| YOUR OBJECTIVE |
Can you quote the records below in full, word for word?

[Robot task records]
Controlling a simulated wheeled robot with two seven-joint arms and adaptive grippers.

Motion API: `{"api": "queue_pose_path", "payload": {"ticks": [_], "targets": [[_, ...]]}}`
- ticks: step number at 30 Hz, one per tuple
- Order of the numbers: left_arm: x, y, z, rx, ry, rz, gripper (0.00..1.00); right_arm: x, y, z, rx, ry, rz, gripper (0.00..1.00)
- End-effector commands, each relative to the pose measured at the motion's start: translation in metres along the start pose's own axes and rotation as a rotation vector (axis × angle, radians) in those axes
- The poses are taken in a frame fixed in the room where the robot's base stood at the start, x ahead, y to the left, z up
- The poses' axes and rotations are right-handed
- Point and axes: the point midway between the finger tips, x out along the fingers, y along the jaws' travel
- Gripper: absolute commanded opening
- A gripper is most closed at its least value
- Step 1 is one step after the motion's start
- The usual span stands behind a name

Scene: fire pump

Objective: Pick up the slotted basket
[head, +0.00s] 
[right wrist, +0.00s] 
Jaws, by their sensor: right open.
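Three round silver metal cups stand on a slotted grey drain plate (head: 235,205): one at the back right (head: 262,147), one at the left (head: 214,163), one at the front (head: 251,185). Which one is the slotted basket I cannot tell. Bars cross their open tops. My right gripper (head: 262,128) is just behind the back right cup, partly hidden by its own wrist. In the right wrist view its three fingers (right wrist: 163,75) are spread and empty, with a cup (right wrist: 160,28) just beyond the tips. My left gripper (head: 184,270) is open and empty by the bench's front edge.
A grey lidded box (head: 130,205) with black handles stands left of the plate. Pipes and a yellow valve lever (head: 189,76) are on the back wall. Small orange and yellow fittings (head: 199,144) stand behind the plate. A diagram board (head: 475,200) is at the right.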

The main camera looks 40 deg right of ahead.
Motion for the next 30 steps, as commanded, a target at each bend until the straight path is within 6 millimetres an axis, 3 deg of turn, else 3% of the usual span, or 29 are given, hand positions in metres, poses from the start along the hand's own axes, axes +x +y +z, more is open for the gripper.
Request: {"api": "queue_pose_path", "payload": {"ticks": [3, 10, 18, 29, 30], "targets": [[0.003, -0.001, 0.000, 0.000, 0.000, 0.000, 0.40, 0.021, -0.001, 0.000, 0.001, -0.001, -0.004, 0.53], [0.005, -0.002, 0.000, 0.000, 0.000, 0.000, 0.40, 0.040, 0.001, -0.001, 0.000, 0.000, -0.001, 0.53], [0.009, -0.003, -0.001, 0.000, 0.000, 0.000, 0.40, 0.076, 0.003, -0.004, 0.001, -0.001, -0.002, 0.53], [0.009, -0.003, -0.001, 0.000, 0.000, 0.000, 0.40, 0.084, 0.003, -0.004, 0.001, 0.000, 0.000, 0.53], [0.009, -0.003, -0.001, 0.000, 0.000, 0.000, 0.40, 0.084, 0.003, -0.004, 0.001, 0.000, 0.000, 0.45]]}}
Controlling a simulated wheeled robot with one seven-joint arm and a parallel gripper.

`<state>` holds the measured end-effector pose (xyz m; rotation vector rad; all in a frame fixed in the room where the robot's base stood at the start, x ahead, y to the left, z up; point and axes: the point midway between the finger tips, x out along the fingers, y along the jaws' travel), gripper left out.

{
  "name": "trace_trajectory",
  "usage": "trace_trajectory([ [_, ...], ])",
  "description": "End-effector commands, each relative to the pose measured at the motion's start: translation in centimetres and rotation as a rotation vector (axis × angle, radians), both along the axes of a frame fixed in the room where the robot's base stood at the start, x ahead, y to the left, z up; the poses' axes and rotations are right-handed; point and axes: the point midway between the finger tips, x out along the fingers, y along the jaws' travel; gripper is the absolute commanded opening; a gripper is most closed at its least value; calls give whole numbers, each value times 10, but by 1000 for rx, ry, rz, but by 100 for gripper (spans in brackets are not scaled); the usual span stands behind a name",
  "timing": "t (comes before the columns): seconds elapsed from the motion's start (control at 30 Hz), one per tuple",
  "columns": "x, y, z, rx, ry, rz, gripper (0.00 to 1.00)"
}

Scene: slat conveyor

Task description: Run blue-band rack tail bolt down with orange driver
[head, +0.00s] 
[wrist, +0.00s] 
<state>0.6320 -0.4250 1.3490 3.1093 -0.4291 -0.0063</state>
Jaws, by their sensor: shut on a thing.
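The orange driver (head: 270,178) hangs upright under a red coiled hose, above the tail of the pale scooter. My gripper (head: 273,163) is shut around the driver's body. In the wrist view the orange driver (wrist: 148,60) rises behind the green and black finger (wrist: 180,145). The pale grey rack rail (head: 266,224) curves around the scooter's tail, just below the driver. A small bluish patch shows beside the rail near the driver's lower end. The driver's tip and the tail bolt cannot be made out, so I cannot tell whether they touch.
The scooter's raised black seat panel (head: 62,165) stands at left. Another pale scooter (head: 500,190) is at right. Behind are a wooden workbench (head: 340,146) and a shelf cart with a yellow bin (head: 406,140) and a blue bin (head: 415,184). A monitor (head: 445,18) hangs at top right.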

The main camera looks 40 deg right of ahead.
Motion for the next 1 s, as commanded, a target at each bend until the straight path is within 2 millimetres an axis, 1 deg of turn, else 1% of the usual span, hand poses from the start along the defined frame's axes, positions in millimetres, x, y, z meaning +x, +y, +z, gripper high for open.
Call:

| ANSWER IN FULL |
Controlling a simulated wheeled robot with two seven-joint arms and adaptive grippers.

Motion API: `{"api": "queue_pose_path", "payload": {"ticks": [_], "targets": [[_, ...]]}}`
- ticks: step number at 30 Hz, one per tuple
- Order of the numbers: left_arm: x, y, z, rx, ry, rz, gripper (0.00..1.00); right_arm: x, y, z, rx, ry, rz, gripper (0.00..1.00)
- End-effector commands, each relative to the pose measured at the motion's start: translation in metres along the start pose's own axes and rotation as a rotation vector (axis × angle, radians) in those axes
- The poses are taken in a frame fixed in the room where the robot's base stood at the start, x ahead, y to the left, z up
- The poses' axes and rotations are right-handed
- Point and axes: the point midway between the finger tips, x out along the fingers, y along the jaws' travel
- Gripper: absolute commanded opening
- A gripper is most closed at its least value
- Step 1 is one step after the motion's start
- The usual span stands behind a name

Scene: fire pump

Objective: Pick up the slotted basket
[head, +0.00s] 
[right wrist, +0.00s] 
Jaws, by their sensor: right open.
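Three round silver metal cups stand on a slotted grey drain plate (head: 235,205): one at the back right (head: 262,147), one at the left (head: 214,163), one at the front (head: 251,185). Which one is the slotted basket I cannot tell. Bars cross their open tops. My right gripper (head: 262,128) is just behind the back right cup, partly hidden by its own wrist. In the right wrist view its three fingers (right wrist: 163,75) are spread and empty, with a cup (right wrist: 160,28) just beyond the tips. My left gripper (head: 184,270) is open and empty by the bench's front edge.
A grey lidded box (head: 130,205) with black handles stands left of the plate. Pipes and a yellow valve lever (head: 189,76) are on the back wall. Small orange and yellow fittings (head: 199,144) stand behind the plate. A diagram board (head: 475,200) is at the right.

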The main camera looks 40 deg right of ahead.
Motion for the next 30 steps, as commanded, a target at each bend until the straight path is within 6 millimetres an axis, 3 deg of turn, else 3% of the usual span, or 29 are given, hand positions in metres, poses from the start along the hand's own axes, axes +x +y +z, more is open for the gripper.
Request: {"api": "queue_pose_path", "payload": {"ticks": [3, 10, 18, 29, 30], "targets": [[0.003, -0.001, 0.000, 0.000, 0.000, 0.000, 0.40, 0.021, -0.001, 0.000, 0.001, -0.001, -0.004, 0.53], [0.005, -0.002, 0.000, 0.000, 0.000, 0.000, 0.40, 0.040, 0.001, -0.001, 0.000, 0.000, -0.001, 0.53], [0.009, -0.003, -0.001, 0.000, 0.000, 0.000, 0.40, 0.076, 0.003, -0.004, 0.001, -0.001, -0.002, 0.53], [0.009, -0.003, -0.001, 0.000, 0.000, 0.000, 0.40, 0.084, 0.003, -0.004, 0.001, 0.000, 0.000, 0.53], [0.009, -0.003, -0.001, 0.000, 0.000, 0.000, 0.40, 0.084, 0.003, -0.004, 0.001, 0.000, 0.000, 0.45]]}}
Controlling a simulated wheeled robot with one seven-joint arm and a parallel gripper.

`<state>` holds the measured end-effector pose (xyz m; rotation vector rad; all in a frame fixed in the room where the robot's base stood at the start, x ahead, y to the left, z up; point and axes: the point midway between the finger tips, x out along the fingers, y along the jaws' travel), gripper left out.

{
  "name": "trace_trajectory",
  "usage": "trace_trajectory([ [_, ...], ])",
  "description": "End-effector commands, each relative to the pose measured at the motion's start: translation in centimetres and rotation as a rotation vector (axis × angle, radians), both along the axes of a frame fixed in the room where the robot's base stood at the start, x ahead, y to the left, z up; the poses' axes and rotations are right-handed; point and axes: the point midway between the finger tips, x out along the fingers, y along the jaws' travel; gripper is the absolute commanded opening; a gripper is most closed at its least value; calls give whole numbers, each value times 10, but by 1000 for rx, ry, rz, but by 100 for gripper (spans in brackets are not scaled); the usual span stands behind a name",
  "timing": "t (comes before the columns): seconds elapsed from the motion's start (control at 30 Hz), one per tuple",
  "columns": "x, y, z, rx, ry, rz, gripper (0.00 to 1.00)"
}

Scene: slat conveyor

Task description: Run blue-band rack tail bolt down with orange driver
[head, +0.00s] 
[wrist, +0.00s] 
<state>0.6320 -0.4250 1.3490 3.1093 -0.4291 -0.0063</state>
Jaws, by their sensor: shut on a thing.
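The orange driver (head: 270,178) hangs upright under a red coiled hose, above the tail of the pale scooter. My gripper (head: 273,163) is shut around the driver's body. In the wrist view the orange driver (wrist: 148,60) rises behind the green and black finger (wrist: 180,145). The pale grey rack rail (head: 266,224) curves around the scooter's tail, just below the driver. A small bluish patch shows beside the rail near the driver's lower end. The driver's tip and the tail bolt cannot be made out, so I cannot tell whether they touch.
The scooter's raised black seat panel (head: 62,165) stands at left. Another pale scooter (head: 500,190) is at right. Behind are a wooden workbench (head: 340,146) and a shelf cart with a yellow bin (head: 406,140) and a blue bin (head: 415,184). A monitor (head: 445,18) hangs at top right.

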The main camera looks 40 deg right of ahead.
Motion for the next 1 s, as commanded, a target at each bend until the straight path is within 2 millimetres an axis, 1 deg of turn, else 1% of the usual span, hand poses from the start along the defined frame's axes, positions in millimetres, x, y, z meaning +x, +y, +z, gripper high for open.
Call:

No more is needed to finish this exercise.